As for all her crazy business ventures, I do believe that she is working on them. I do believe that she is working on line of shirts with a French company and a line of toaster ovens and something with department stores in Columbia. I think these are all real things that happen to her somehow. She just doesn’t have any follow-through on them. She’s just collecting offers upon offers and engaging in talks and whatnot and they never go anywhere. I don’t think she’s making these things up or lying to people. Do I think that she thinks that any of them are successful multi-million ventures? No, I do not, but she uses them to burnish the idea of herself as a businesswoman.

All of that that craziness about the houses she rents out and the houses she flips or whatever — I don’t know what that was all about. I think she’s just playing fast and loose with the semantics of “employees” and “businesses.” But, hell, who can blame her? I’ve told plenty of people that I’m “freelancing” when what I’m really doing is going to the gym at noon, eating cookies for lunch, watching season two of Scandal on Netflix, and maybe visiting Mediabistro once a day to look at jobs I’m not going to apply for. That doesn’t make me delusional; it makes me human. Let’s all cut Sonja a break. She’s not mentally ill; she’d just much rather do yoga and light her abundant candles than work.

Back in what is normally the dressing room at the Hammerstein Ballroom, Naomi sat on a brown metal folding chair, which was beginning to get uncomfortable on her slender behind. She was crouched over, her forearms leaning on her knees, as she scrolled through the emails on her phone. Most of them were forwarded from Sonja’s inbox. There were lots of invitations to product launches and movie screenings. There were some discussions with her lawyers and a follow-up about arranging a teacher’s conference at her daughter’s school. There was the daily email from J.Crew, even though Sonja hasn’t bought a stitch of her own clothing in years.

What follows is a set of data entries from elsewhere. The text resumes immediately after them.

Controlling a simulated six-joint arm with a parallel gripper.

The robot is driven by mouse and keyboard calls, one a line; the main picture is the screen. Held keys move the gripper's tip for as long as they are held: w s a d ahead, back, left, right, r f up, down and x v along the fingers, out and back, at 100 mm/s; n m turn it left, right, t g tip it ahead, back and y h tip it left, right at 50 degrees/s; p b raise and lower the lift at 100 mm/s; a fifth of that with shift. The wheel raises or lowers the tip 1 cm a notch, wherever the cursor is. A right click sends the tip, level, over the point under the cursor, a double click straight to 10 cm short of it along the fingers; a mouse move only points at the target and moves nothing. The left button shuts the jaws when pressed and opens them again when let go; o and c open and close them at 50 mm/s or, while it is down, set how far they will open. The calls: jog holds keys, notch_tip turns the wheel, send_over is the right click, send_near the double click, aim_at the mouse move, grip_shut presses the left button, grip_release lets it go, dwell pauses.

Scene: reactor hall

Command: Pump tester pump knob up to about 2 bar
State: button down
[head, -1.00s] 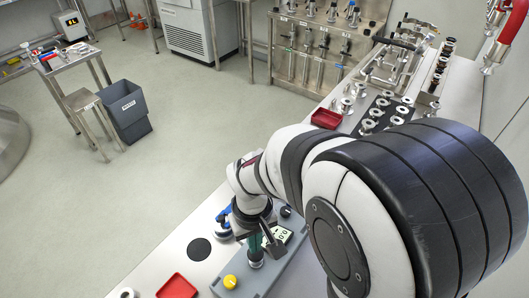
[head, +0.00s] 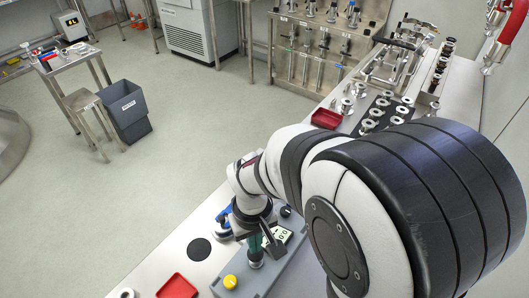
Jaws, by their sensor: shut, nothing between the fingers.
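The tester is a grey box (head: 238,293) on the bench at the bottom of the head view. It has a yellow knob (head: 230,282) at its near end, a small black knob (head: 286,211) at its far end, and a lit display (head: 284,234) that seems to read about 0.0. My gripper (head: 267,238) is shut and empty, pointing down over the middle of the box. Below it stands a metal fitting (head: 256,262) with a dark green part above it. I cannot tell whether the fingers touch it. My wrist hides part of the box.
A red tray (head: 177,287) and a black disc (head: 199,249) lie left of the box. A blue-handled tool (head: 224,214) lies close to my wrist. Another red tray (head: 326,118) and several metal fittings stand farther along the bench. Bench left of the box is partly clear.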

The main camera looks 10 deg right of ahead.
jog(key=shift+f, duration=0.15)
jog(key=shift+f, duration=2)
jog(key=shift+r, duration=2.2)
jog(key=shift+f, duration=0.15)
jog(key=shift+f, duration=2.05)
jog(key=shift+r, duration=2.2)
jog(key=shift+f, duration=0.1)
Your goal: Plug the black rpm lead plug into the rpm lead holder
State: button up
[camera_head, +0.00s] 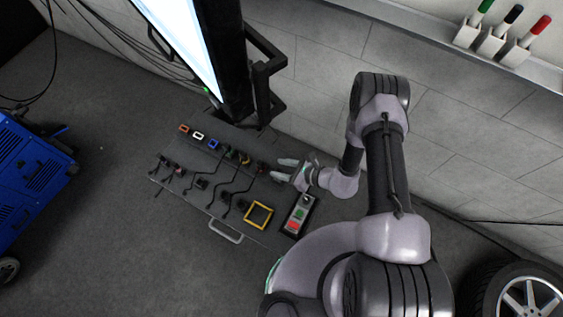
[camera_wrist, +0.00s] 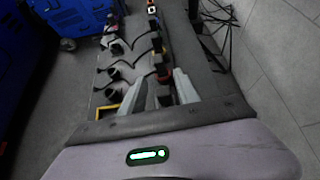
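My gripper (camera_head: 284,169) is open at the right end of a grey panel (camera_head: 170,150), with its two fingers apart. In the wrist view the open fingers (camera_wrist: 160,92) reach over the panel on either side of a small dark fitting (camera_wrist: 164,96). This fitting seems to be the last in the row of coloured fittings, and I see no clear contact. Several black leads with dark plug ends (camera_head: 201,184) lie across the panel. The lettering is too small to read, so I cannot tell which is the rpm lead plug or the rpm lead holder.
Orange (camera_head: 184,129), white (camera_head: 198,135) and blue (camera_head: 213,144) fittings line the panel's back edge. A yellow frame (camera_head: 259,215) and a button box (camera_head: 299,215) sit at the near right. A screen (camera_head: 190,40) stands behind. A blue cabinet (camera_head: 32,175) is at left.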

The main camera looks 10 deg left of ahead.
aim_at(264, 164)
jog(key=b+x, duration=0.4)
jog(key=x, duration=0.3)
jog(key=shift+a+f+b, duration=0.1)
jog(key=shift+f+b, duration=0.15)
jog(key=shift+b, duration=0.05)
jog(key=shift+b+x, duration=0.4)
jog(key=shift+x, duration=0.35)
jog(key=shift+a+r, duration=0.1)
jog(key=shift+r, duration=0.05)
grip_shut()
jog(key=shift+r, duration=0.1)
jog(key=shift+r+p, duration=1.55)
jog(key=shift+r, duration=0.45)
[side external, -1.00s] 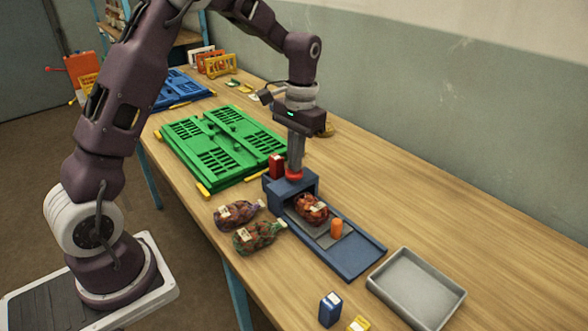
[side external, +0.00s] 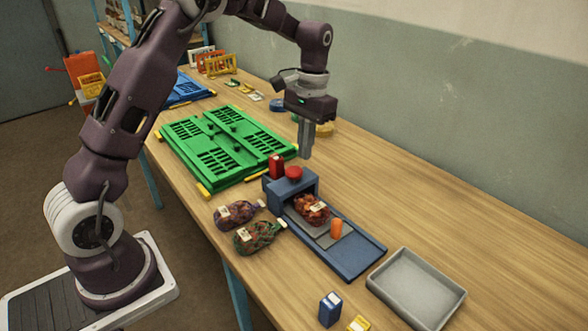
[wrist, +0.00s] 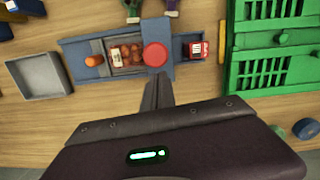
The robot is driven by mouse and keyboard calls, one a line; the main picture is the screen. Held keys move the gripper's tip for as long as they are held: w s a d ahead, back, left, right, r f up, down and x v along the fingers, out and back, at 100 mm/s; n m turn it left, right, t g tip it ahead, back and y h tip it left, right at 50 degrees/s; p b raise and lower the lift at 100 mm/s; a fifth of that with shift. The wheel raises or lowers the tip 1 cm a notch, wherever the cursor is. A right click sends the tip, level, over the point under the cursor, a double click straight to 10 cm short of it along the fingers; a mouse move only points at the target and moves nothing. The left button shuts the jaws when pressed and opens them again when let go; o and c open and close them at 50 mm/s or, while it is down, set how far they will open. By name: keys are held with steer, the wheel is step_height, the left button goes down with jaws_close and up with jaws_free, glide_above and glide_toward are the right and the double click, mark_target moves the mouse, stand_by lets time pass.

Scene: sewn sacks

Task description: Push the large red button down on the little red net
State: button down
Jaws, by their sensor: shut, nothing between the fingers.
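The large red button (side external: 293,173) sits on top of the blue press housing (side external: 290,187) at the rear of a long blue base. The button also shows in the wrist view (wrist: 155,54). The little red net (side external: 312,209) lies on the grey plate of the base, just in front of the housing; it also shows in the wrist view (wrist: 126,54). My gripper (side external: 306,156) is shut and empty, above and a little to the right of the button, apart from it. Its fingers show in the wrist view (wrist: 158,84).
An orange cylinder (side external: 336,229) stands beside the red net on the base. A red box (side external: 276,166) stands behind the housing. Two other netted sacks (side external: 258,237) lie left. A green panel (side external: 220,145) lies behind, and a grey tray (side external: 416,288) lies front right.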

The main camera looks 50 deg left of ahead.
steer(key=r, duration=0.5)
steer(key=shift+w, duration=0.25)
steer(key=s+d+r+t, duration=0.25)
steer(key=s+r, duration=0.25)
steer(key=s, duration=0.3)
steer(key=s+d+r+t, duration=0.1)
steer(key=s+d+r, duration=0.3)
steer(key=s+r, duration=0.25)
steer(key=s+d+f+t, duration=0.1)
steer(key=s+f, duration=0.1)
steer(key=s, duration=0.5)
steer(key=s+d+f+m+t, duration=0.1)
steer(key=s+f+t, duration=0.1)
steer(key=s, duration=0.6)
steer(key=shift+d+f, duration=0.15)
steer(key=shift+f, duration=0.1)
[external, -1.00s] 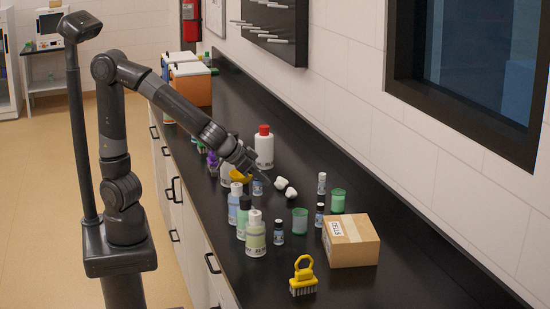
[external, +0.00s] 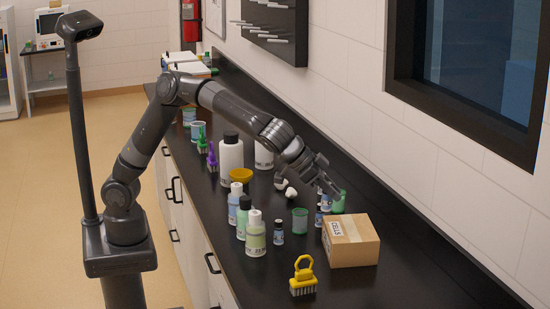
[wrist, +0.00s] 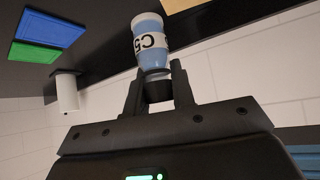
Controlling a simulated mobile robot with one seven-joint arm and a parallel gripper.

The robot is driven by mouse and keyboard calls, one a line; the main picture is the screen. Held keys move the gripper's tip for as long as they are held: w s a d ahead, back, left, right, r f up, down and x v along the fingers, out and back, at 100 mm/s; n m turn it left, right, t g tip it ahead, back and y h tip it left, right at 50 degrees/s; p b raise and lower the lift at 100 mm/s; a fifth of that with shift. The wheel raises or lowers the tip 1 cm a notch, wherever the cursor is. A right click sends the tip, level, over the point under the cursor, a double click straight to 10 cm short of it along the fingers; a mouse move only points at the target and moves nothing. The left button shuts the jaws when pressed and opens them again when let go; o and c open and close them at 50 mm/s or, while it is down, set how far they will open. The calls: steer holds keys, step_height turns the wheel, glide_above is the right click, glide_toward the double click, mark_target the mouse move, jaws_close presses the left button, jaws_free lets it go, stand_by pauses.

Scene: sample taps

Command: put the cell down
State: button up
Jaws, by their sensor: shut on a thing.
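My gripper (external: 328,186) is over the black bench, just left of and behind the cardboard box in the external view. In the wrist view my gripper (wrist: 157,85) is shut on the dark end of the cell (wrist: 150,42), a small pale-blue vial with a white label reading C5. In the external view the cell is hard to tell from the small vials crowded under the fingers. Whether it touches the bench is not clear.
A cardboard box (external: 351,242) stands at the right. A green-rimmed cup (external: 300,221), a small dark-capped vial (external: 278,233) and a yellow-handled brush (external: 303,276) stand nearby. Bottles (external: 255,234) line the bench's front. Bare bench lies right of the brush.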

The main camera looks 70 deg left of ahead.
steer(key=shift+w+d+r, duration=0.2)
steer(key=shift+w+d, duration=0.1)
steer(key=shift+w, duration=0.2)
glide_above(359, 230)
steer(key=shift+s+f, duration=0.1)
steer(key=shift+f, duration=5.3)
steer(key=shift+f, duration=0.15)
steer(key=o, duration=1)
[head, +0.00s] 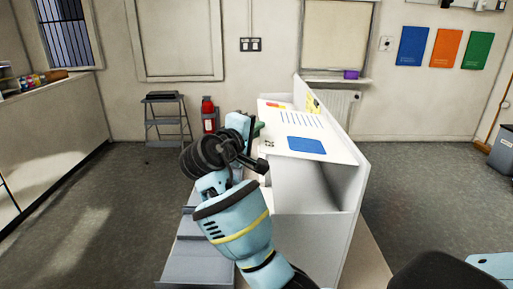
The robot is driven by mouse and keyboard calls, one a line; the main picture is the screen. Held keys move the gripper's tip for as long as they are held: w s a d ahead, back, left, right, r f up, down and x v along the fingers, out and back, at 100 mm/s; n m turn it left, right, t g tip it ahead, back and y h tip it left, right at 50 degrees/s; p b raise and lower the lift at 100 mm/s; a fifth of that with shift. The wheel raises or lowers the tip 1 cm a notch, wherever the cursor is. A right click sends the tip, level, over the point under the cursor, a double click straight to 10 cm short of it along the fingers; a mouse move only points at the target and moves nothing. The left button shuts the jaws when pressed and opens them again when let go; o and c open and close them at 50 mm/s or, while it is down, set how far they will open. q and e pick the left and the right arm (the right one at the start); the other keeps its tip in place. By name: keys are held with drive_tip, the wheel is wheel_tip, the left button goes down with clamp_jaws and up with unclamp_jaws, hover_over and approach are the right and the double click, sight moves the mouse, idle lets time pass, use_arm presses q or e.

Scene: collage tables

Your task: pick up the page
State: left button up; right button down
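A white page (317,128) with rows of dark lines and a blue block lies over the top of the white desk unit. Its left edge is close to my right gripper (260,148). My right arm comes up from the bottom middle, and its wrist hides part of the desk's left side. The dark fingers point right, toward the page's near left corner. I cannot tell whether they touch the page or how far they are apart. My left gripper is not in view.
The white desk unit has a raised panel (338,128) along its right side. A grey step stool (167,121) and a red extinguisher (208,108) stand by the back wall. Floor (430,180) is open at right.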

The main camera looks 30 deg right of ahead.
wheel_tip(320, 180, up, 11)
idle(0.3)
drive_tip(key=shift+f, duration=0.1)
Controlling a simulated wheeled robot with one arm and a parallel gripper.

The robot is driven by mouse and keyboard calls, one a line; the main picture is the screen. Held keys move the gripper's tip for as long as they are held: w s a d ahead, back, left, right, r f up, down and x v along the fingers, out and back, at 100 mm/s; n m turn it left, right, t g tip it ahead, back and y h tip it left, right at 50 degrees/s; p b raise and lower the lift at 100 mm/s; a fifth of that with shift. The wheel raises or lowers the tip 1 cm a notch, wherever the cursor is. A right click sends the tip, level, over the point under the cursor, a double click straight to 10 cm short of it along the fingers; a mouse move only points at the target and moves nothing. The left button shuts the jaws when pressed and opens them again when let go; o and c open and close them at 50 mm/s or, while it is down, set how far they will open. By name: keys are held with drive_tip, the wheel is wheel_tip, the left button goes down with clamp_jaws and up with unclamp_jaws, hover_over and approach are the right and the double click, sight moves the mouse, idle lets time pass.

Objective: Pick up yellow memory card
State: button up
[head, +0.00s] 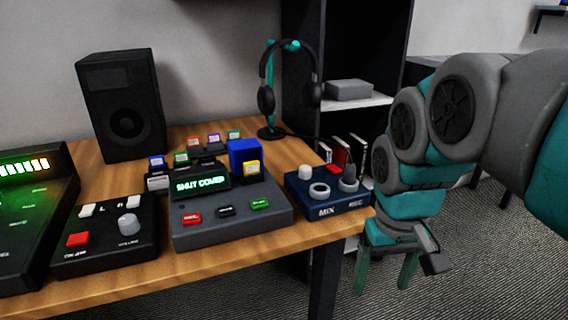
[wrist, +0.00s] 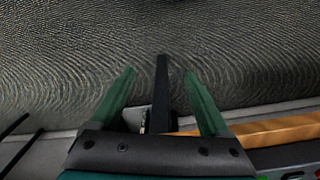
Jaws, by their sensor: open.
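A yellow memory card (head: 251,168) with a pale label stands upright in the head view. It is at the right rear of a grey console (head: 230,215), in front of a blue block (head: 245,150) that may be a raised cover. The console's screen (head: 201,183) reads "SHUT COVER" in green. My gripper (head: 382,282) hangs to the right of the table, pointing down, well away from the card. Its two green fingers are apart and empty. In the wrist view my gripper (wrist: 160,78) is over the floor, and the card is not visible.
Several other coloured cards (head: 193,143) stand behind the console. A blue MIX box (head: 325,190) sits at the table's right end, between my gripper and the console. A black control box (head: 107,235), a speaker (head: 122,105) and headphones (head: 268,100) are also on the table (head: 130,285).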

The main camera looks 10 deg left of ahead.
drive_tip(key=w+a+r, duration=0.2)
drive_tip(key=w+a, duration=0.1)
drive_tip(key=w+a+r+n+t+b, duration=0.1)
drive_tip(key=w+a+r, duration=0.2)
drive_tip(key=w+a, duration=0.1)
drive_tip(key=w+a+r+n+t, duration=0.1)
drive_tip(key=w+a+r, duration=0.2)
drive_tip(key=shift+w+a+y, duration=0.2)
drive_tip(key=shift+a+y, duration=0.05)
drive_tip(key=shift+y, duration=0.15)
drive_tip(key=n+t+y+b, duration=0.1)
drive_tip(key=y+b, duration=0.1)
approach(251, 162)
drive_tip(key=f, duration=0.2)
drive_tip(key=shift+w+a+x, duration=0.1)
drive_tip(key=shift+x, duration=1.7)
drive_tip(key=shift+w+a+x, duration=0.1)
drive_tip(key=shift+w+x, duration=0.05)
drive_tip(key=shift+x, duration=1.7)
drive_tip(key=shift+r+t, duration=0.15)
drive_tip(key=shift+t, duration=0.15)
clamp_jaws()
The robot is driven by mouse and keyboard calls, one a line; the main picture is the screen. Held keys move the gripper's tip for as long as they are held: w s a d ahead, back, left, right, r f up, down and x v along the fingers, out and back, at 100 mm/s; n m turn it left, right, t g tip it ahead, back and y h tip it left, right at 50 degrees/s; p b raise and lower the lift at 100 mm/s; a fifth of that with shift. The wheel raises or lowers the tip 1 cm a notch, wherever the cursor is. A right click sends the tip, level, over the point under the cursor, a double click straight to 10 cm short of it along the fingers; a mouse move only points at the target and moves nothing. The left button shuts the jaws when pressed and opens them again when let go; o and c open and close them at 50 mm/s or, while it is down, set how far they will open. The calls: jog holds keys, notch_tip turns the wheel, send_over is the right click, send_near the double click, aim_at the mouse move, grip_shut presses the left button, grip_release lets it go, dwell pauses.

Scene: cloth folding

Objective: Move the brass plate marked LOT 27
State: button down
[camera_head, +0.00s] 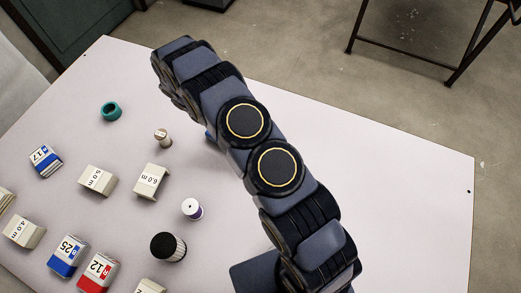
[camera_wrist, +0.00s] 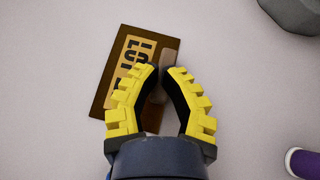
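In the wrist view a dark brown block carries a brass plate (camera_wrist: 133,62) with black lettering; "LO" and part of more letters show, and my left finger covers the rest. A grey-brown raised piece (camera_wrist: 169,57) runs along the block's right side. My gripper (camera_wrist: 162,70) is over the block, its yellow-and-black fingers curving inward to a narrow gap with the raised piece between or just below the tips. Whether the tips touch it I cannot tell. In the head view my arm hides the plate and the gripper.
On the pale table (camera_head: 400,200), the left holds pale blocks (camera_head: 97,180), blue (camera_head: 46,161) and red (camera_head: 98,271) boxes, a teal ring (camera_head: 111,111), a small peg (camera_head: 162,138), a purple-and-white spool (camera_head: 192,208) and a black-topped cylinder (camera_head: 168,247). The table's right side is clear.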

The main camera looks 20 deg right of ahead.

Naomi decided to ignore them. She went to Candy Crush and watched those pixelated baubles descend from the top of the screen to the bottom and burst with a satisfying plunk when they landed in lines of three. She had been on level 298 for two days now, squandering her five lives all at once when she could just be alone with her phone, just transfixed in that glow, her mind turned off, while the craziness of the world churned around her. It was her first semester at Morgan University (“Learn From Our Mistakes”), and she didn’t know if she liked it. She lived in this crazy old dorm where there was no hot water and people expected her to answer the front door and pick up after the dog.

What was she gaining here? Some life experience? A few funny tales to tell at dinner parties when she got older? Getting really damn good at flipping little fake candies in a handheld game. She missed her home; she missed her parents. She missed the glow of the street light outside of her bedroom window when she would stare out into the dark street of the suburb, everything still and dark as the humid summer air turned into dew on the grass in a silent bit of science she didn’t even know was happening. She missed the buzz and ping of bugs flocking to that light and occasionally battering into it, never leaving behind their guts, never scarring the light with a dark spot. And she would stare out that window and think that, somewhere out in the darkness, somewhere past the nothingness there was something and it was waiting for her. It was big and open and undefined, like some pocket galaxy where all the stars burned out, and she was going to walk into that darkness and carve out a bit of it for herself. 

“Sugar crush,” the game said in a deep and oddly aggressive voice. She beat it, without even knowing how she did it. But outside the room grew still and she knew what was coming. “Pickles!” she heard bellowed from one of the couches. She put her phone in her pocket and went out to go work. She was someone’s employee, after all. When she walked out into the room, she had to shield her eyes as she walked toward the cameras.